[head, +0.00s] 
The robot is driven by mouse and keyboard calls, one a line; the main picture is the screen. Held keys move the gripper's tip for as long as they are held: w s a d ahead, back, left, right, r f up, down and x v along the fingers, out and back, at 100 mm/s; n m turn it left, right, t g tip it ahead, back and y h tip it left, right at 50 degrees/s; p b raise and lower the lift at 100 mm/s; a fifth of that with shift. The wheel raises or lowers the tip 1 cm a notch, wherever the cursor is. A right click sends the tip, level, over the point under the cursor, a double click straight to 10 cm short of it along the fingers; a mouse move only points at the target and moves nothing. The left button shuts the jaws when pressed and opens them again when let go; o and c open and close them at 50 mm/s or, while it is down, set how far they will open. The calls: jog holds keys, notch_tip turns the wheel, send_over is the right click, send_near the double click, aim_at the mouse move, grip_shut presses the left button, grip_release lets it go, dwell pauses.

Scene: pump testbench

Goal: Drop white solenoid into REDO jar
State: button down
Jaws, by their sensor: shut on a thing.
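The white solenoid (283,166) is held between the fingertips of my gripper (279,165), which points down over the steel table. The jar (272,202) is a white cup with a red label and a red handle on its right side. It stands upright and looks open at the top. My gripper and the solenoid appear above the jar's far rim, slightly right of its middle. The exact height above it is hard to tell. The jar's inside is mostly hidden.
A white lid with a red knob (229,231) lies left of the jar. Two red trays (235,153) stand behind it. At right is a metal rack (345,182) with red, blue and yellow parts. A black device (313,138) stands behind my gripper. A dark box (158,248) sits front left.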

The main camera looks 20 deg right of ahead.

▶ **Do this**
Give an exact copy of all the data shown above.

▶ **Task solution**
[head, +0.00s] 
The robot is driven by mouse and keyboard calls, one a line; the main picture is the screen. Held keys move the gripper's tip for as long as they are held: w s a d ahead, back, left, right, r f up, down and x v along the fingers, out and back, at 100 mm/s; n m turn it left, right, t g tip it ahead, back and y h tip it left, right at 50 degrees/s; p b raise and lower the lift at 100 mm/s; a fifth of that with shift. The wheel raises or lowers the tip 1 cm a notch, wherever the cursor is. A right click sends the tip, level, over the point under the cursor, a double click straight to 10 cm short of it along the fingers; a mouse move only points at the target and moves nothing. The left button shuts the jaws when pressed and opens them again when let go; o and c open and close them at 50 mm/s or, while it is down, set how far they will open. The calls: jog holds keys, notch_tip turns the wheel, send_over is the right click, send_near the double click, aim_at the mouse move, grip_shut presses the left button, grip_release lets it go, dwell pauses.

Scene: pump testbench

Goal: Drop white solenoid into REDO jar
State: button down
Jaws, by their sensor: shut on a thing.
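The white solenoid (283,166) is held between the fingertips of my gripper (279,165), which points down over the steel table. The jar (272,202) is a white cup with a red label and a red handle on its right side. It stands upright and looks open at the top. My gripper and the solenoid appear above the jar's far rim, slightly right of its middle. The exact height above it is hard to tell. The jar's inside is mostly hidden.
A white lid with a red knob (229,231) lies left of the jar. Two red trays (235,153) stand behind it. At right is a metal rack (345,182) with red, blue and yellow parts. A black device (313,138) stands behind my gripper. A dark box (158,248) sits front left.

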The main camera looks 20 deg right of ahead.

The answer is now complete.